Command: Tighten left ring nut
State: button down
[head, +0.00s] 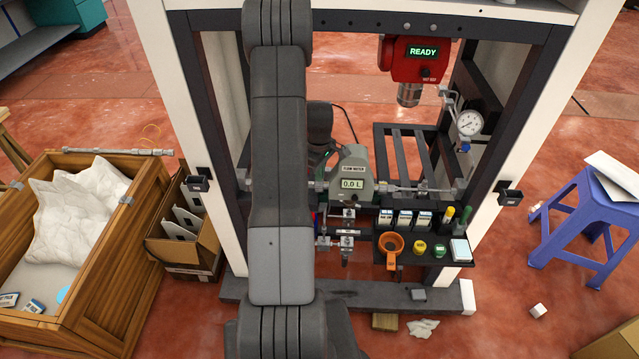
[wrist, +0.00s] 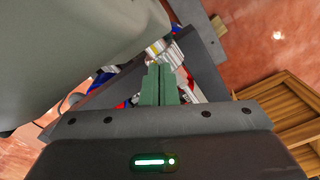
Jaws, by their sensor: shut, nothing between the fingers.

· · · ·

Transcribe the full listing above exactly, with the images removed.

Command: Tighten left ring nut
State: button down
[head, +0.00s] 
[wrist, +0.00s] 
Jaws, by their sensor: shut, nothing between the fingers.

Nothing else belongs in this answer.